Robot action calls:
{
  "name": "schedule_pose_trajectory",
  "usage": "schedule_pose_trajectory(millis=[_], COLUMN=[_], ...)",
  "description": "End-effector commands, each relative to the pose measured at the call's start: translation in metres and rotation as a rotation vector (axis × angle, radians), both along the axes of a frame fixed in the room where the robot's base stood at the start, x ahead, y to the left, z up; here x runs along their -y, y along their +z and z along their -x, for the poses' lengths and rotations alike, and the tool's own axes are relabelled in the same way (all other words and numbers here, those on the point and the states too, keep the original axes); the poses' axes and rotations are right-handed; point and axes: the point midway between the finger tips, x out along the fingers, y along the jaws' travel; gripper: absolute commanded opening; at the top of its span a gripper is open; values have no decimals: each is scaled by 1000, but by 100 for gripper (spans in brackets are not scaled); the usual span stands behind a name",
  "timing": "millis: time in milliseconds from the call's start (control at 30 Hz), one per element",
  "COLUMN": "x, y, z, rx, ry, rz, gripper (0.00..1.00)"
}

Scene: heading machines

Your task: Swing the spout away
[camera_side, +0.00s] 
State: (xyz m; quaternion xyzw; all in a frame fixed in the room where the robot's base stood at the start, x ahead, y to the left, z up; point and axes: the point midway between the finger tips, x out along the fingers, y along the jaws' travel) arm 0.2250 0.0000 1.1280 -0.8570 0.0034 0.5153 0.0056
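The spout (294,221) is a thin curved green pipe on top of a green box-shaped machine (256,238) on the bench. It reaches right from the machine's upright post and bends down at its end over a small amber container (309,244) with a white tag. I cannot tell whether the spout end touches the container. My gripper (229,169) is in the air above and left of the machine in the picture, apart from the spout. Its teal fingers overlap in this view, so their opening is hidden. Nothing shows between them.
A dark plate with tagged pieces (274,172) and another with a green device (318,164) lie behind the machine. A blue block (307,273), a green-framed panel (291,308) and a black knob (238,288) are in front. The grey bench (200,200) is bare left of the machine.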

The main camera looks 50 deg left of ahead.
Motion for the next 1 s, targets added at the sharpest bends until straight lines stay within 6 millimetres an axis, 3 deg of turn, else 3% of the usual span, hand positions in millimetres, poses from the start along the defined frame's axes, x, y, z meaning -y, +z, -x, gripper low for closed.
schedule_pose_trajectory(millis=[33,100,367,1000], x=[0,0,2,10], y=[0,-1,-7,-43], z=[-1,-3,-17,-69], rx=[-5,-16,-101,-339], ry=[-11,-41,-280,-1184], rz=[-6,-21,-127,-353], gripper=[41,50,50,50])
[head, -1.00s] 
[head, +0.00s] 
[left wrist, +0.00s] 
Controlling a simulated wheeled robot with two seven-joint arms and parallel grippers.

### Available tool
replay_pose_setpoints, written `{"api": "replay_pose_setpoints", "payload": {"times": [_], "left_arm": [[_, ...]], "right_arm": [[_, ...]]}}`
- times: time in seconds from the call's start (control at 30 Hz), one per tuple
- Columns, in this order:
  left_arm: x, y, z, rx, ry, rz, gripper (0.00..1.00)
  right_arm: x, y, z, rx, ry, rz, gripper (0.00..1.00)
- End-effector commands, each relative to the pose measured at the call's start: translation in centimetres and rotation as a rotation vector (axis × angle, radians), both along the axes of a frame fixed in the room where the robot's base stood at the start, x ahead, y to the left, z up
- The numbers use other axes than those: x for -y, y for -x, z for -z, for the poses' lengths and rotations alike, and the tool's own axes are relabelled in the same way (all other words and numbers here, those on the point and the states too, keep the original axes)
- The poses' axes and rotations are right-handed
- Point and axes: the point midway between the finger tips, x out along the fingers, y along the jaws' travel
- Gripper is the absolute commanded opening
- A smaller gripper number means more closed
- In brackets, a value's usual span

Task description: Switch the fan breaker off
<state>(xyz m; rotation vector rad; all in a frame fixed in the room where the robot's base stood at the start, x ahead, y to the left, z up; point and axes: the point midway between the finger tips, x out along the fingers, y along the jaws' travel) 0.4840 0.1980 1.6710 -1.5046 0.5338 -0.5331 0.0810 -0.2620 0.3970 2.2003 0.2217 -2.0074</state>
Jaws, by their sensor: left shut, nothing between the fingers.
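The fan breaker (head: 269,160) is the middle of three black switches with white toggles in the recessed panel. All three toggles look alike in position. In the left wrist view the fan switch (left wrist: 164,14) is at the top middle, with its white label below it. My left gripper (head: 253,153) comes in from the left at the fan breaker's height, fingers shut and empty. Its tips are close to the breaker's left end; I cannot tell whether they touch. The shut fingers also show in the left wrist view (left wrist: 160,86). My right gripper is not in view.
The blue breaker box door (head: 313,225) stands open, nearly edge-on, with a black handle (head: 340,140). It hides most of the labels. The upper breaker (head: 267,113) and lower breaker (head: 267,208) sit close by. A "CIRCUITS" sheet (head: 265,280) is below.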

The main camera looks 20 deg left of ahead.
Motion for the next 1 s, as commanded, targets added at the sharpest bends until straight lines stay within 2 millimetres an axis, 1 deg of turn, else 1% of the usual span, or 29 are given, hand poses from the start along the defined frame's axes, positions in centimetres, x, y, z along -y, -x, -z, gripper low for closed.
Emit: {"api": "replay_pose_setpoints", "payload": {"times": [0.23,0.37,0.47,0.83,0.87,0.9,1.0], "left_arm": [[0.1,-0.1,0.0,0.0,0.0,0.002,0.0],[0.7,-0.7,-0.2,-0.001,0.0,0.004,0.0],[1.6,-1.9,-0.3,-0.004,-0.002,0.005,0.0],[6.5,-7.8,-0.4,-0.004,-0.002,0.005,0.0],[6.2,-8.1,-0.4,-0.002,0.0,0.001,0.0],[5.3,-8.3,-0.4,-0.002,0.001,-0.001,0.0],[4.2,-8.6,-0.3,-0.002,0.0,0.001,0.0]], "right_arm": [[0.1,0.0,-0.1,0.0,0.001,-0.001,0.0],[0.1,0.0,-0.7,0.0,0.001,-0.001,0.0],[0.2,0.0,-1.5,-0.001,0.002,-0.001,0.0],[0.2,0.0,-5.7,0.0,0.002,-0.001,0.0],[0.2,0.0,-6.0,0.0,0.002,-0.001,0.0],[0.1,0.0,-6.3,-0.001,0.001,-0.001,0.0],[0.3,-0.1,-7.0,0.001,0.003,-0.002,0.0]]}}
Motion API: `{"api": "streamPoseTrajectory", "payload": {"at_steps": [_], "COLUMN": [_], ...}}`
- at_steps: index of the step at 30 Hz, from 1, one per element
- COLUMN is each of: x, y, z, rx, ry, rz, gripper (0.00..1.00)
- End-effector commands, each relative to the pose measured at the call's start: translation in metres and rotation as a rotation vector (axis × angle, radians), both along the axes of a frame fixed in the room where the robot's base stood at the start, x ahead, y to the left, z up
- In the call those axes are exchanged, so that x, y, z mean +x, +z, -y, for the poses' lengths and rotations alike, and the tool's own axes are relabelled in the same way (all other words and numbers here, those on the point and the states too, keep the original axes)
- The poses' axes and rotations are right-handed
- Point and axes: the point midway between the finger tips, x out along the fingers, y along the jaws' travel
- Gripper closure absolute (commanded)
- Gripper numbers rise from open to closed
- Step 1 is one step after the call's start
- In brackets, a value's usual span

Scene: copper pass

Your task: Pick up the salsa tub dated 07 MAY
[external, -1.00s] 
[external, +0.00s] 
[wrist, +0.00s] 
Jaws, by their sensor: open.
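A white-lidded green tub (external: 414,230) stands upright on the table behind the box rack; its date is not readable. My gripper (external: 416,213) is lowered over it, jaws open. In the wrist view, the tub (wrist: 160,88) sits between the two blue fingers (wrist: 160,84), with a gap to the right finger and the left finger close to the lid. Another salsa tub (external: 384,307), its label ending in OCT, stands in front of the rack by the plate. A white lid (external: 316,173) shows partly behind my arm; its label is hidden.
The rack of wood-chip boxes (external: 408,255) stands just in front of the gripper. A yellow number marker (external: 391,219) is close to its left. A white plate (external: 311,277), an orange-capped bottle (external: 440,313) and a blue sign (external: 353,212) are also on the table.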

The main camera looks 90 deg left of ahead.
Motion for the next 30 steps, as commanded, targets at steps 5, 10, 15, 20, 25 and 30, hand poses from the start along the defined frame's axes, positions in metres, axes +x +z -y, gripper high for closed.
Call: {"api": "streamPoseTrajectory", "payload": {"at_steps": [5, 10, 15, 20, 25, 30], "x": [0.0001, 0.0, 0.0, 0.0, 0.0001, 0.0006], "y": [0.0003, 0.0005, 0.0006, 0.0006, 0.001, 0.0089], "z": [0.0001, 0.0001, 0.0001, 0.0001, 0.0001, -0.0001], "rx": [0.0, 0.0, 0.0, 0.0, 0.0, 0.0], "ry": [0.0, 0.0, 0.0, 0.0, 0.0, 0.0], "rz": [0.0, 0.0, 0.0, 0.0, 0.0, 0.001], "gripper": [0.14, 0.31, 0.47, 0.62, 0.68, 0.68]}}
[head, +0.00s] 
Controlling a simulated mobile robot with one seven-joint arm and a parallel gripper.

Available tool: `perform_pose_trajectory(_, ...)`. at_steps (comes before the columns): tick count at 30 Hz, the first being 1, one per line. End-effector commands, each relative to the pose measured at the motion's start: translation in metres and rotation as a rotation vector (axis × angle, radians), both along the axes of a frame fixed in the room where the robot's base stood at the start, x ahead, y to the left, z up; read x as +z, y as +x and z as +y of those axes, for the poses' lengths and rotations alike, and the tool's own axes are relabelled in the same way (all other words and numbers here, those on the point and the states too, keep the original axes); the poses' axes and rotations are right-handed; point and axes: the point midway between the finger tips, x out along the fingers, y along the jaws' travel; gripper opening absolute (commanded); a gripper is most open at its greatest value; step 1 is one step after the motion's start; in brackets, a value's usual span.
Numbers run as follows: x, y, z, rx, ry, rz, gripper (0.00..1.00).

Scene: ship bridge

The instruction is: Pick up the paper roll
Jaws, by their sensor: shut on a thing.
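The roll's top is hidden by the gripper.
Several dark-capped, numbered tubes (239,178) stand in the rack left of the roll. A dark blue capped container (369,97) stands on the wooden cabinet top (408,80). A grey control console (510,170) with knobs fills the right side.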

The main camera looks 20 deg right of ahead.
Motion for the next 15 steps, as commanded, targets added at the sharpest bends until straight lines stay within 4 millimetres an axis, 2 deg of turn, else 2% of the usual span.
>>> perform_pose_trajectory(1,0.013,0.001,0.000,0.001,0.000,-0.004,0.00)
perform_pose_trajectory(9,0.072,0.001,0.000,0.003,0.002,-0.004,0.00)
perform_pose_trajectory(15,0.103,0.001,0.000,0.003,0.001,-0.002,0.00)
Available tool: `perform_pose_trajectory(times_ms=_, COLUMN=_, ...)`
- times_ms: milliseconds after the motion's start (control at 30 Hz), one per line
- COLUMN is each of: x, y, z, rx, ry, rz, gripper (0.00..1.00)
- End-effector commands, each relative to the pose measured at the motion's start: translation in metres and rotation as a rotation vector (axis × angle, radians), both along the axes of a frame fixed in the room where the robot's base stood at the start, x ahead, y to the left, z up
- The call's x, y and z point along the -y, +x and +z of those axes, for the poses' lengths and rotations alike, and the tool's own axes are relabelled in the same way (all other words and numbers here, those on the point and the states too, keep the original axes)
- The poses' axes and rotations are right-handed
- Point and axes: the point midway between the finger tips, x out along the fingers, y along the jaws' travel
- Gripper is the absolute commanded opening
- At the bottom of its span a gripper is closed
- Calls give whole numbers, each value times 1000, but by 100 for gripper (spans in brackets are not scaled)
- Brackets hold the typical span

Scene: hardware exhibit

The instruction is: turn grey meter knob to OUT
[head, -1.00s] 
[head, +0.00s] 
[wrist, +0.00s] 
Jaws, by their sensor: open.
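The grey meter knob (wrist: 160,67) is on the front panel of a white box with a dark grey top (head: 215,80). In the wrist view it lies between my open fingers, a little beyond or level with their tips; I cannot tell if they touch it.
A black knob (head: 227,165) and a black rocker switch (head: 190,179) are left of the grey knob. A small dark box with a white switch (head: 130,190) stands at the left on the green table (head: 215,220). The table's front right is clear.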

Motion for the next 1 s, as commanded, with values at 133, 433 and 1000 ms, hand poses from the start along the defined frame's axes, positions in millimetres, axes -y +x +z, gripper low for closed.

*Directive*.
Nothing but the lines from the one with "Scene: copper pass" to the one with "Controlling a simulated mobile" should be echoed, both of them included, exactly as written.

*Exercise answer*.
Scene: copper pass

Your task: Pick up the salsa tub dated 07 MAY
[external, -1.00s] 
[external, +0.00s] 
[wrist, +0.00s] 
Jaws, by their sensor: open.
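A white-lidded green tub (external: 414,230) stands upright on the table behind the box rack; its date is not readable. My gripper (external: 416,213) is lowered over it, jaws open. In the wrist view, the tub (wrist: 160,88) sits between the two blue fingers (wrist: 160,84), with a gap to the right finger and the left finger close to the lid. Another salsa tub (external: 384,307), its label ending in OCT, stands in front of the rack by the plate. A white lid (external: 316,173) shows partly behind my arm; its label is hidden.
The rack of wood-chip boxes (external: 408,255) stands just in front of the gripper. A yellow number marker (external: 391,219) is close to its left. A white plate (external: 311,277), an orange-capped bottle (external: 440,313) and a blue sign (external: 353,212) are also on the table.

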The main camera looks 90 deg left of ahead.
Motion for the next 30 steps, as commanded, targets at steps 5, 10, 15, 20, 25 and 30, hand poses from the start along the defined frame's axes, positions in metres, axes +x +z -y, gripper high for closed.
Call: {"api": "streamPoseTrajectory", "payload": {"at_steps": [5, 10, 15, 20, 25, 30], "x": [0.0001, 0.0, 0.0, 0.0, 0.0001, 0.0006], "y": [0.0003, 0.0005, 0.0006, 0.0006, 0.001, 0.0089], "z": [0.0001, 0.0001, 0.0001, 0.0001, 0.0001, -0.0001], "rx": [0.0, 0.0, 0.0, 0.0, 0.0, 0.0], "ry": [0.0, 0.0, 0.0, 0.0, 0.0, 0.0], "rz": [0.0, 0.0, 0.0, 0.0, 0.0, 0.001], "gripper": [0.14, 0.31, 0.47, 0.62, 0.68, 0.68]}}
[head, +0.00s] 
Controlling a simulated mobile robot with one seven-joint arm and a parallel gripper.

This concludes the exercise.